FlashRT FP8 FFN

This package provides Hugging Face Kernel Hub wrappers for FlashRT FP8 FFN building blocks. It is the first-choice package when replacing a full Linear -> GELU(tanh) -> Linear FFN/MLP sublayer with static FP8 activations and weights.

This package is model-agnostic. PI0.5, GROOT, VLA, VLM, and video-model usage should call the same Tensor APIs rather than model-specific entry points.

Kernels

fp8_gemm_bf16: FP8 E4M3 GEMM with scalar input/weight scales and BF16 output.
fp8_linear_bias_bf16: FP8 E4M3 linear projection with BF16 bias/output.
bf16_fp8_linear_bias_bf16: BF16 region entry with static activation quantization and FP8 linear+bias projection.
fp8_linear_bias_gelu_quant_bf16: FP8 linear, BF16 bias, GELU(tanh), and FP8 requantization.
fp8_gelu_mlp_bf16: full FP8 GELU MLP block: FP8 up GEMM -> bias/GELU -> FP8 requant -> FP8 down GEMM -> bias.
bf16_fp8_gelu_mlp_bf16: BF16 region entry that performs static input quantization and the full FP8 GELU MLP behind one traceable custom-op call.

When To Use

Use this package for model FFN islands where weights are already quantized and activation/hidden scales are static for the benchmark or deployment slice. Use the BF16 entry when the surrounding Transformers/Diffusers block naturally produces BF16 and the old Python-side quantization call is an integration seam.

The linear+bias APIs cover generic Q/K/V/O, action, and backbone projections.
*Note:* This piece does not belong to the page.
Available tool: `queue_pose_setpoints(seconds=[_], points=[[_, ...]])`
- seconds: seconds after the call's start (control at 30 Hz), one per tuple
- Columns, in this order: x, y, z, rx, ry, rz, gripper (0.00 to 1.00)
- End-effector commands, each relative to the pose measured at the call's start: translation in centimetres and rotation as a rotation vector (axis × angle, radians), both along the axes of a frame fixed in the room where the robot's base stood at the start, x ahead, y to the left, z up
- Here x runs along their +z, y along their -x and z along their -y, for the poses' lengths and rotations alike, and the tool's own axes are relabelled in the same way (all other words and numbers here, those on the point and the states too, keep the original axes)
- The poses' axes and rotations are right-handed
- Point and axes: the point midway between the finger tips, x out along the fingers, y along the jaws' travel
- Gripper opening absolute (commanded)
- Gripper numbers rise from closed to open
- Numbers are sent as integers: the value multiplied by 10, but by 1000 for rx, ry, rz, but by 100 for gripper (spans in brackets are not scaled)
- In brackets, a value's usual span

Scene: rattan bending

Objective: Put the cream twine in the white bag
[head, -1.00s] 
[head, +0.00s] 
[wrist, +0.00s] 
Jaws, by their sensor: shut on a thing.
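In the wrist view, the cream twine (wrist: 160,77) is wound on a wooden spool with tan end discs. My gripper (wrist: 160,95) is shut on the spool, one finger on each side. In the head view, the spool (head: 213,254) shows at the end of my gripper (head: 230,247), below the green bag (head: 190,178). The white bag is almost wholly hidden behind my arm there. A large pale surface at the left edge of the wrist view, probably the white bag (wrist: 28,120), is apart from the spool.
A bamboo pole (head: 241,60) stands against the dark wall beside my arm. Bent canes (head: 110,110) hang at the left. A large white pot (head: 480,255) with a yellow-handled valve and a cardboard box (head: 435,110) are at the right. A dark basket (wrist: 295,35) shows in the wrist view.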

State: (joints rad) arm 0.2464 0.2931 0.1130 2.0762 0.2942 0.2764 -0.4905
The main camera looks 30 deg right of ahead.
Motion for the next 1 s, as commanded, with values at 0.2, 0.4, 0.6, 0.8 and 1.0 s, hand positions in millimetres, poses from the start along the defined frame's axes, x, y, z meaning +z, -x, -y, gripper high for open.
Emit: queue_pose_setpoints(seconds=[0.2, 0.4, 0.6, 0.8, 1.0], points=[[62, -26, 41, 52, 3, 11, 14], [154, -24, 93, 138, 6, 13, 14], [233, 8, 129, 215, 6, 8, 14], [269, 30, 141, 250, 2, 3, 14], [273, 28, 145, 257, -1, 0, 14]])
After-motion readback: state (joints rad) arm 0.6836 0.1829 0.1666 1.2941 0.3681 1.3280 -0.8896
The promoted performance band starts at the measured mid-M region (M=51 and M=105 in the release gate). M=1 and M=8 remain valid APIs but require host-side dispatch against the retained BF16 implementation.

Minimal Projection Example

import torch
from kernels import get_kernel

ops = get_kernel(
    "flashrt/flashrt-fp8-ffn", version=1, trust_remote_code=True
)

# x: (M, K) BF16; weight_fp8: (N, K) float8_e4m3fn
input_fp8 = torch.empty_like(x, dtype=torch.float8_e4m3fn)
out = torch.empty(
    (x.shape[0], weight_fp8.shape[0]), device=x.device, dtype=torch.bfloat16
)
y = ops.bf16_fp8_linear_bias_bf16(
    x,
    weight_fp8,
    bias_bf16,
    input_scale_f32,
    weight_scale_f32,
    input_fp8=input_fp8,
    out=out,
)

Preallocate both scratch tensors once per static shape before CUDA Graph capture. Use fp8_linear_bias_bf16 directly when the preceding producer already returns FP8.

Do not use it as a one-off Python call between many unfused BF16 operations if the goal is end-to-end speed. For best results, keep FP8 tensors flowing across adjacent FlashRT blocks and preallocate scratch buffers.

See the repository usage guide and replacement example for integration patterns: https://github.com/LiangSu8899/FlashRT-HF-kernels/blob/main/docs/usage.md https://github.com/LiangSu8899/FlashRT-HF-kernels/blob/main/examples/replace_torch_ffn.py

Hardware

CUDA 12.8+
FP8-capable NVIDIA GPUs with cuBLASLt FP8 support
ROCm artifacts currently target AMD CDNA3 gfx942 and use torch.float8_e4m3fnuz

Current local CUDA validation is on RTX 5090. ROCm validation for this package is scoped to the AMD gfx942 FP8-FNUZ path. CDNA4/OCP-FP8 and RDNA targets are not claimed by this package version.

The BF16-entry API in this revision is published in the current x86_64 CUDA and ROCm build matrix. An older aarch64 directory retained by the incremental Hub repository predates this API and is not a BF16-entry compatibility claim. Build and validate a matching aarch64 variant before enabling this API there.

Notes

This package is a Tensor API integration layer. The upstream serving source of truth remains FlashRT. Shape-locked SM120 megakernels are intentionally not included in this generic package.

The wrappers register fake/meta ops for torch.compile tracing. Benchmarks only report torch.compile baselines when the compiled PyTorch reference is verified equivalent to eager.

For a static hot path, preallocate the optional FP8/BF16 scratch tensors and capture the call with CUDA Graph. The BF16 entry is a region API containing multiple launches; it is not advertised as a single-launch megakernel.

Four-element-aligned dimensions automatically use vectorized BF16 producers and packed FP8 stores. Non-aligned dimensions retain the scalar implementation. Correctness promotion requires exact output parity with the established staged FlashRT path; comparison with an independent BF16 model is reported separately as quantization quality rather than migration parity.